## Set task
With the pictures left out, copy the listing below exactly.
################
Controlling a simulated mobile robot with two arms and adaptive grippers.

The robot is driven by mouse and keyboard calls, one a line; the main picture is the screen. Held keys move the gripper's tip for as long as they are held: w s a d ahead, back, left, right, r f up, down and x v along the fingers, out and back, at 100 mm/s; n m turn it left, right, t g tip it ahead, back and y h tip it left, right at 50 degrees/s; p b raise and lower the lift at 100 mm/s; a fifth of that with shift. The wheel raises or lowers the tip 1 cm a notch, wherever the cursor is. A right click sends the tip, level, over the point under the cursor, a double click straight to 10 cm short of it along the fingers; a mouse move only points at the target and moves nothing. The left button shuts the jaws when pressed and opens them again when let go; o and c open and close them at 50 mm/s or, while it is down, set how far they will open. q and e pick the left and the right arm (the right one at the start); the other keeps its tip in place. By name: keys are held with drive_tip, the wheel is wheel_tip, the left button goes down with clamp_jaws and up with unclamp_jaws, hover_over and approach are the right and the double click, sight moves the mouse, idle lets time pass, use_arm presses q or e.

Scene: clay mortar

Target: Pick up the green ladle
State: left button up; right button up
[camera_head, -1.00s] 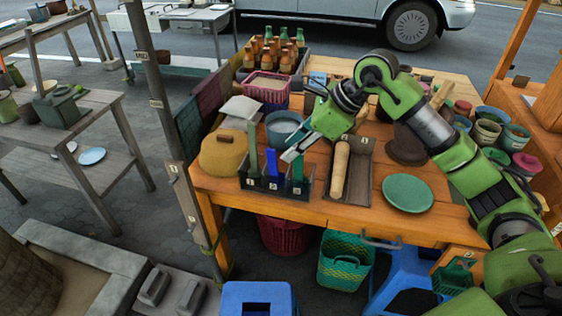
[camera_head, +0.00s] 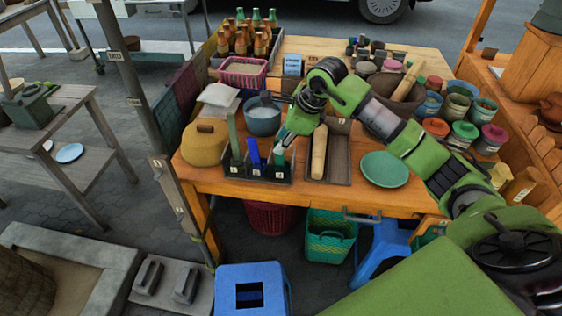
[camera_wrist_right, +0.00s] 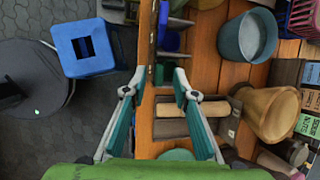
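A black rack (camera_head: 258,175) with several numbered compartments stands at the table's front left. A tall green handle (camera_head: 233,132) stands upright in its left compartment; it looks like the green ladle, with its lower end hidden. A blue handle (camera_head: 253,151) stands in the middle compartment. My right gripper (camera_head: 283,140) is above the rack's right compartment, to the right of the green handle. In the right wrist view the right gripper (camera_wrist_right: 158,84) has its two teal fingers apart, with a small green piece (camera_wrist_right: 158,74) seen between them. My left gripper is not in view.
A blue-grey pot (camera_head: 262,118) and a tan lidded pot (camera_head: 204,144) stand near the rack. A rolling pin (camera_head: 319,152) lies in a tray to the right, beside a green plate (camera_head: 384,169). A post (camera_head: 150,120) rises at the table's left corner.

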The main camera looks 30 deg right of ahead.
################
## Exercise result
Controlling a simulated mobile robot with two arms and adaptive grippers.

The robot is driven by mouse and keyboard calls, one a line; the main picture is the screen. Held keys move the gripper's tip for as long as they are held: w s a d ahead, back, left, right, r f up, down and x v along the fingers, out and back, at 100 mm/s; n m turn it left, right, t g tip it ahead, back and y h tip it left, right at 50 degrees/s; p b raise and lower the lift at 100 mm/s; a fifth of that with shift. The wheel raises or lowers the tip 1 cm a notch, wherever the cursor is. A right click sends the tip, level, over the point under the cursor, a double click straight to 10 cm short of it along the fingers; a mouse move only points at the target and moves nothing. The left button shuts the jaws when pressed and opens them again when let go; o and c open and close them at 50 mm/s or, while it is down, set how far they will open. q and e pick the left and the right arm (the right one at the start); the other keeps its tip in place. By name: keys are held with drive_tip, the wheel is wheel_tip, the left button goes down with clamp_jaws and up with unclamp_jaws, hover_over and approach are the right and the double click, sight moves the mouse, idle lets time pass, use_arm presses q or e.

Scene: clay mortar

Target: Pick up the green ladle
State: left button up; right button up
[camera_head, -1.00s] 
[camera_head, +0.00s] 
[camera_wrist_right, +0.00s] 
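A black rack (camera_head: 258,175) with several numbered compartments stands at the table's front left. A tall green handle (camera_head: 233,132) stands upright in its left compartment; it looks like the green ladle, with its lower end hidden. A blue handle (camera_head: 253,151) stands in the middle compartment. My right gripper (camera_head: 283,140) is above the rack's right compartment, to the right of the green handle. In the right wrist view the right gripper (camera_wrist_right: 158,84) has its two teal fingers apart, with a small green piece (camera_wrist_right: 158,74) seen between them. My left gripper is not in view.
A blue-grey pot (camera_head: 262,118) and a tan lidded pot (camera_head: 204,144) stand near the rack. A rolling pin (camera_head: 319,152) lies in a tray to the right, beside a green plate (camera_head: 384,169). A post (camera_head: 150,120) rises at the table's left corner.

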The main camera looks 30 deg right of ahead.

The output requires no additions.